Amazingly, Liberal Party Prime Ministers since Howard have only gotten worse on issues of race and racism. The only possible exception might have been Malcolm Turnbull if only he had the intestinal fortitude to confront his own party – but he didn’t so he is not an exception, even if he has rediscovered his voice and his backbone since leaving office.

So that is the sad story of Harmony Day – John Howard honouring the legacy of Robert Menzies by continuing his refusal to acknowledge or condemn the Sharpeville massacre, refusing to acknowledge or condemn racism in Australia, pretending that we have racial ‘harmony’ by ignoring the voices of the oppressed and Australia’s long history of oppression, where our own racist laws paved the way for apartheid.

That is what schools and workplaces around Australia will be honouring while the rest of the world recognises the International Day for the Elimination of Racial Discrimination.

[Click on the tweet to read Maxine’s poem in full]

The theme for 2023 focuses on the urgency of combating racism and racial discrimination, 75 years after the adoption of the Universal Declaration of Human Rights (UDHR).

This theme feels especially relevant given the Queensland government’s recent legislation changes which override the state’s own Human Rights Act in order to make breach of bail an offence for children.

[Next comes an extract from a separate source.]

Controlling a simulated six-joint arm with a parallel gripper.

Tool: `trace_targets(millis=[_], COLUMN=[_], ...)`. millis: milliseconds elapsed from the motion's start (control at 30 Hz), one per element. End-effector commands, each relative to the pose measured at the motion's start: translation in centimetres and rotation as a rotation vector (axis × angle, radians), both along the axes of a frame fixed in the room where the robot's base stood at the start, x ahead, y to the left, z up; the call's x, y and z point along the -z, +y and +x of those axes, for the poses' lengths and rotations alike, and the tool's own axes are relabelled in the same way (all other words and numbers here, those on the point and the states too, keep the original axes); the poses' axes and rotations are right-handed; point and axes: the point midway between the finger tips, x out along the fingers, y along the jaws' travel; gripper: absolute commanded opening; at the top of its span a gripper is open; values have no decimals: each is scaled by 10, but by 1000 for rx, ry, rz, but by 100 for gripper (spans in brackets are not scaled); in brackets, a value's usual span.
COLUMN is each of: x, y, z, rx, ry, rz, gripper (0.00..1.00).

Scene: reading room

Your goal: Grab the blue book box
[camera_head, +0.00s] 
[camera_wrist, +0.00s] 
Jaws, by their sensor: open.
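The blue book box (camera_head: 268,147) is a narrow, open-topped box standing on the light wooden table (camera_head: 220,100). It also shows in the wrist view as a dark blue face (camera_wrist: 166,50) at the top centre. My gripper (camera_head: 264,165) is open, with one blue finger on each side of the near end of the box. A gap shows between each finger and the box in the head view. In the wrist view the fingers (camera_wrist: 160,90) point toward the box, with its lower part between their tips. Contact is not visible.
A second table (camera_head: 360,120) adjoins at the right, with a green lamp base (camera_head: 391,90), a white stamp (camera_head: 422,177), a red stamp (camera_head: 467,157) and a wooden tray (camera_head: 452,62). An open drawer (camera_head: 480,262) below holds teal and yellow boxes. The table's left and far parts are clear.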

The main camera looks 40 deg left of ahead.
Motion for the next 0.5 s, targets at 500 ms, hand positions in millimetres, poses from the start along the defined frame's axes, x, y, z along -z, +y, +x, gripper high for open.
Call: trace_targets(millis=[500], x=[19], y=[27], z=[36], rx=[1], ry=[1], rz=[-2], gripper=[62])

Harmony Day is not just a distraction from the work of eliminating racism, it is an active argument against it. It is an acceptance of the Howard Era belief that racism is a thing of the past, and rather than taking stock of our history, assessing our present and recommitting ourselves to eradicating racial discrimination. Instead, Harmony Day posits a world where there is no racism to eradicate, so all we need to do is pat ourselves on the back for being so multicultural and bring in a plate of food to have a nice morning tea – just pay no mind to the Nazis marching down the street, or the police protecting them, or the passage of legislation that breaches human rights and will disproportionately affect Indigenous youth.